6Toutefois, au sein même de ce schéma de répétition, la description écrite du De re fonctionne sur un double registre. Car, si l’analogie est utilisée de façon ponctuelle pour illustrer des éléments de construction ou de décoration nécessitant une définition précise, une interprétation personnelle ou équivoque est tout aussi essentielle dans l’élaboration d’un projet ; autrement dit, dans l’élaboration de cette nécessaire différence entre les éléments de référence et les figures de projet. Selon Alberti, certains éléments doivent être copiés, tandis que d’autres peuvent ou bien doivent être modifiés. Nous souhaiterions attirer l’attention sur cette seconde analogie dans la construction du De re, lequel insiste sur la façon dont les « figures » intégrées dans le texte peuvent influencer la production d’un projet urbain.
Description de la ville et projet de la « Civitas Dei » par Nicolas V et Leon Battista Alberti
7Comme le fait observer Cecile Grayson4, le De re aedificatoria se compose de fragments de citations. En effet, sur un grand nombre de pages, Alberti se contente d’assembler des phrases. Cette technique de composition d’écriture - qui mériterait d’être confrontée au concept de composition architectonique albertienne afin précisément de définir la composante architectonique du texte du traité - nous est utile dans la mesure où elle met en évidence le lien unissant les trois éléments présents tout au long du traité (la cité antique et ses différentes architectures, le projet conçu par Alberti et Nicolas V pour la « Civitas Dei » du Vatican, les prescriptions comportementales de l’architecte). Chacun de ces éléments joue un rôle facilement identifiable.

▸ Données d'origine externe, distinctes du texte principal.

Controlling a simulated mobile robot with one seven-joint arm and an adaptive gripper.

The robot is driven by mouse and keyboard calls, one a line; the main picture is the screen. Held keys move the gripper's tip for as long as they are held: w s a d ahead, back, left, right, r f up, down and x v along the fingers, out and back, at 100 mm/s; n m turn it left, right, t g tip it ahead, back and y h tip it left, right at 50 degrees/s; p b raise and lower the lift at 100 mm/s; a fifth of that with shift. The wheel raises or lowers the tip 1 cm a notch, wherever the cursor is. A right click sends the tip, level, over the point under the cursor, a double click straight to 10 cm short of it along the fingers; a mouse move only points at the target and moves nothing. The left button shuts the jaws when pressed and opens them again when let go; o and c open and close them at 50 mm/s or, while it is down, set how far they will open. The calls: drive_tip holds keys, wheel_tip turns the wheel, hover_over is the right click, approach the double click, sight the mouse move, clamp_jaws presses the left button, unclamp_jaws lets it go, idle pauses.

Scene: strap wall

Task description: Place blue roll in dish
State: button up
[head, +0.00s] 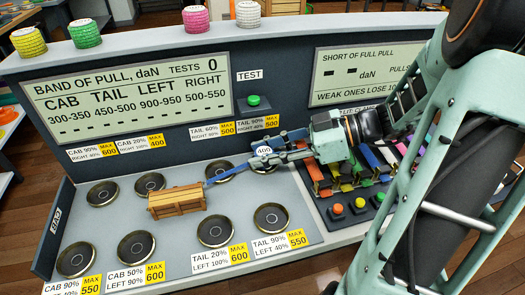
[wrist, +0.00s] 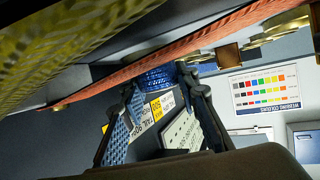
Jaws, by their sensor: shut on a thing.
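My gripper (head: 268,155) reaches in from the right over the dishes at the upper right of the sloping panel. It is shut on a blue woven roll, seen between the fingers in the wrist view (wrist: 157,80). A blue strip (head: 220,176) stretches left from the fingertips over a round black dish. A white disc marked 400 (head: 264,151) shows at the fingers. Several dark dishes with metal rims, such as the lower right dish (head: 272,218), stand in two rows with tags. My fingers hide part of the upper right dish, and I cannot tell whether the roll touches it.
A wooden crate (head: 177,201) lies between the dish rows. Yellow (head: 29,41), green (head: 86,33) and pink (head: 196,22) rolls stand on the ledge. Coloured straps hang under my arm at the right. A green test button (head: 253,100) is on the wall behind.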

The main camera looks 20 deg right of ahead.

8La description des cités antiques sert de référence formelle à l’élaboration de projets ; il s’agit en fait de remonter aux traditions en vue de les transmettre. La représentation des cités antiques dans la littérature, souvent l’unique mémoire de cette époque disparue, est susceptible d’être interprétée de différentes façons ou d’être déformée au niveau local. La description sert de règle plutôt que de modèle. En revanche, le projet de la « Civitas Dei » représente une sorte d’expérimentation sous-jacente jamais révélée ; la construction d’une règle, un projet qui tente de se construire à partir de références littéraires. La prescription, objectif manifeste du traité d’Alberti, représente l’espoir d’une pratique projectuelle s’appuyant à la fois sur la répétition et la production de différences par rapport à l’Antiquité. Il y a donc nécessairement coïncidence entre prescription et description d’autres architectures5. Contrairement au manifeste avant-gardiste qui prétend fonder l’architecture à partir d’un « nouveau degré zéro », le traité albertien entend renouveler cette discipline en puisant aux sources des références littéraires des cités antiques et en les utilisant comme éléments médiateurs entre le nouveau et l’antique. De fait, selon Alberti et tous les autres auteurs de traités sous la Renaissance, « l’architecture est essentiellement ce qui n’est pas et reste encore à faire6 ».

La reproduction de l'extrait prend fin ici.